CONSTRAINING FAULT DAMAGE ZONE EVOLUTION WITHIN THE SEVIER NORMAL FAULT SYSTEM, SOUTHERN UTAH

As a normal fault propagates and accumulates displacement, strain affects the rock adjacent to the fault plane, creating a damage zone envelope commonly characterized by intense fracturing. Past researchers have documented the spatial distribution and character of fracturing within damage zones, classifying fracture formation based on structural position, including fault wall, fault tip, and segment-linking damage zones.

In this study, we focused our investigation on the central Sevier normal fault system in southern Utah, where erosion has exposed damage zones formed in a variety of structural settings. We document damage zone fracture networks in the hanging wall and footwall of isolated fault segments, in linking zones between segments, and proximal to fault tips. Because fracture networks help control subsurface fluid flow, investigations like this have implications for groundwater flow, geothermal energy production, and oil and gas exploration and production.
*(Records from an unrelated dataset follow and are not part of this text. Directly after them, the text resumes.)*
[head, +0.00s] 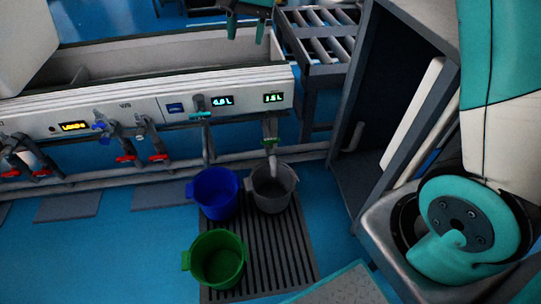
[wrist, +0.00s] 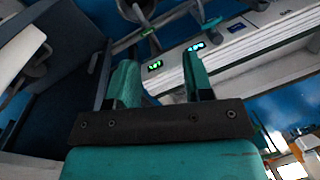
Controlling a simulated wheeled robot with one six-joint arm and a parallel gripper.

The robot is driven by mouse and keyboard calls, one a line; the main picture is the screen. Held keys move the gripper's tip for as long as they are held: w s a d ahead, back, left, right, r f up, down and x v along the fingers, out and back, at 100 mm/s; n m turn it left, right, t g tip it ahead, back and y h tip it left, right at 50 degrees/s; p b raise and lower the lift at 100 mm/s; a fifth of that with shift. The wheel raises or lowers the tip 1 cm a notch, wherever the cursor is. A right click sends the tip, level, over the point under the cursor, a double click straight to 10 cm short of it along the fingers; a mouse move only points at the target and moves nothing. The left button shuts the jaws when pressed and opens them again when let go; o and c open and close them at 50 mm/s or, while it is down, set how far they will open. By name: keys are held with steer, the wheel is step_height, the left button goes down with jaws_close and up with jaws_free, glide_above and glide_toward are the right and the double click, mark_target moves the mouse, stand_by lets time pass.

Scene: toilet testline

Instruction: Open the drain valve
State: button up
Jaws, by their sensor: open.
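My gripper (head: 247,30) is open and empty at the top of the head view, above the back of the white trough. Its two teal fingers stand apart in the wrist view (wrist: 158,80). A valve with a green handle (head: 269,141) sits on a pipe below the right end of the panel, over the grey bucket (head: 271,188). A green handle also shows beyond the fingers in the wrist view (wrist: 150,32). I cannot tell which one is the drain valve. My gripper touches neither.
Several red-handled valves (head: 125,159) hang along the panel's left part. A green bucket (head: 217,259) stands in front on the dark floor grate (head: 280,260). A dark cabinet (head: 375,110) stands right of the trough, a roller conveyor (head: 318,45) behind. The blue floor at left front is clear.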

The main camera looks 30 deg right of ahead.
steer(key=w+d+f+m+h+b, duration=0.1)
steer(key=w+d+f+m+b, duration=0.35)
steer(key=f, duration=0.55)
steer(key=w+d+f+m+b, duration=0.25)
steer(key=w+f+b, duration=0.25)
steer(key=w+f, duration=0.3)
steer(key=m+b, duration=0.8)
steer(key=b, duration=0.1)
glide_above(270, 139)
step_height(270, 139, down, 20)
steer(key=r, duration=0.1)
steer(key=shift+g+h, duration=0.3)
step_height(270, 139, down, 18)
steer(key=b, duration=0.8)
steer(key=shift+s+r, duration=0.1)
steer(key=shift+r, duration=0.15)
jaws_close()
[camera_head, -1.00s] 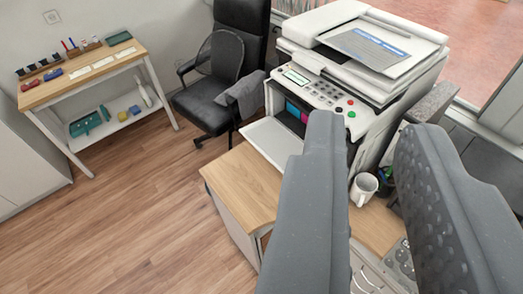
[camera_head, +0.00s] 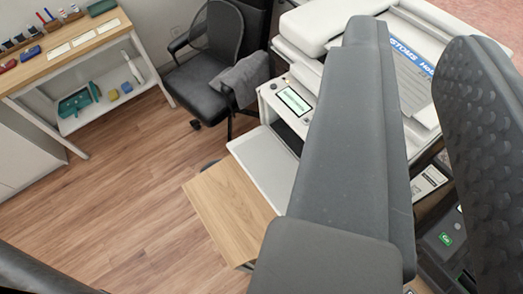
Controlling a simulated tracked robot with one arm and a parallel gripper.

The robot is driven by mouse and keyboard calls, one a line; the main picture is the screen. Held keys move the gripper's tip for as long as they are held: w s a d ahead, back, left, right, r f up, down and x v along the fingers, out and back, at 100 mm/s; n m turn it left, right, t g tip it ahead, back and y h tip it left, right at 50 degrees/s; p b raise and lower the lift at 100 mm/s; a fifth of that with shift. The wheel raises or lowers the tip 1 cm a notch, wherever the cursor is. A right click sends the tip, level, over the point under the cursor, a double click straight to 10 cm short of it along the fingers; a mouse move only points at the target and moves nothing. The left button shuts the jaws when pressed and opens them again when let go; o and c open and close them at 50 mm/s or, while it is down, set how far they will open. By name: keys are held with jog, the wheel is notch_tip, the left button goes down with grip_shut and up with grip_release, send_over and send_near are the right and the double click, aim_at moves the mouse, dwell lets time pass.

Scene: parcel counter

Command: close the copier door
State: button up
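The copier (camera_head: 303,30) is a large white machine at the upper right. Its door (camera_head: 262,170) is a white flap that lies open, folded down in front of a dark opening in the copier's front. The door's right part and most of the opening are hidden behind my left finger. My gripper (camera_head: 416,34) is open, with a wide gap between its two grey fingers and nothing held between them. In the picture the fingers reach over the copier, to the right of the door. I cannot tell whether they touch it.
A wooden top (camera_head: 225,205) lies below the door. A black office chair (camera_head: 205,80) with a grey cloth stands left of the copier. A wooden shelf table (camera_head: 70,45) stands at the upper left. The wood floor (camera_head: 120,195) between is clear.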

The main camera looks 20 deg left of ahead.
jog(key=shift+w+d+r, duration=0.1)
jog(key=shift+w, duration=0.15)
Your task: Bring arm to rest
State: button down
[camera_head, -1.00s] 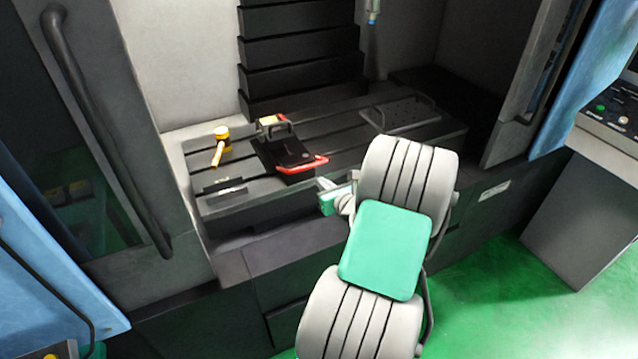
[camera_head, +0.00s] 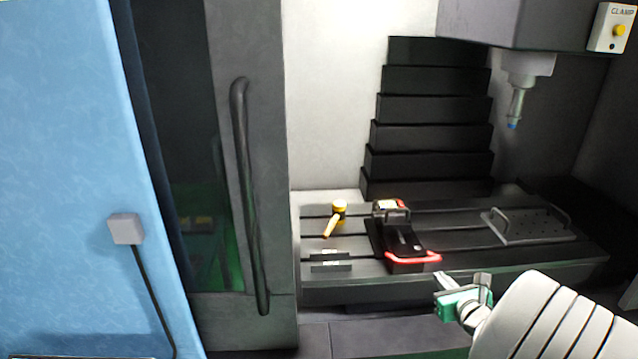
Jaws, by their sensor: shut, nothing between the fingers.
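My gripper (camera_head: 461,283) shows at the lower right, at the end of my pale ribbed arm with its green wrist part. It is shut and empty. It is in front of the machine's slotted table (camera_head: 352,292), apart from the things on it. Part of my arm is cut off by the right and lower edges of the picture.
On the slotted table are a black vise-like fixture (camera_head: 396,238) with a red handle, a yellow-headed mallet (camera_head: 338,212) and a perforated plate with handles (camera_head: 527,226). A spindle (camera_head: 516,105) hangs above. A door with a long handle (camera_head: 246,190) stands left.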

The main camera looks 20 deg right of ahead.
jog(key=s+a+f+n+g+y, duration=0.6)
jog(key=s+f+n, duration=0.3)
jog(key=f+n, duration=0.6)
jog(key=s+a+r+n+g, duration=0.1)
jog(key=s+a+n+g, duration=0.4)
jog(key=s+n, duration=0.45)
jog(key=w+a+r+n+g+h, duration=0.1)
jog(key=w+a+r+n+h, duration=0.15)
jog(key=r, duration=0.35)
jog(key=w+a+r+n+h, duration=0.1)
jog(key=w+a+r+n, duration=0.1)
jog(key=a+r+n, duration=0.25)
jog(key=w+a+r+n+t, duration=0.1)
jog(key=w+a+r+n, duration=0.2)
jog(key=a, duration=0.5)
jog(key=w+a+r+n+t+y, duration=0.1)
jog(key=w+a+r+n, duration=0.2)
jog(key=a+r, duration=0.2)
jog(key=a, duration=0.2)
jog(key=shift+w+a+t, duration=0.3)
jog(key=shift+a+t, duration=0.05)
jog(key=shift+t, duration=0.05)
We gathered data via ground-based scanline surveys (documenting fracture orientation, position, and geometry), field photos and sketches, and by capturing imagery of inaccessible terrain using unmanned aerial vehicle (UAV) flights. We use this imagery and Structure from Motion (SfM) software to generate high-resolution, georeferenced 3D models of the ground surface. We use all data to analyze fracture orientation, spacing, and intensity relative to documented faults.

Our data reveal that fault damage zone development is asymmetric within the Navajo Sandstone, with a wider damage zone in the hanging wall relative to the footwall of the same lithology. Our data also reveal a power-law relationship between accumulated displacement and the increase in damage zone width, where it appears that the rate of increase in damage zone width decreases with increasing fault displacement. Where the Cretaceous Tropic Shale in the hanging wall is juxtaposed with the Jurassic Navajo Sandstone in the footwall, fracturing dominates strain accommodation in the sandstone and folding dominates in the shale. We also demonstrate that damage zone development in a well-exposed fault-tip zone overprints a vertical, NE-striking regional fracture set. These results can be applied to similar fault systems in the subsurface to target locations for enhanced permeability across a variety of industries.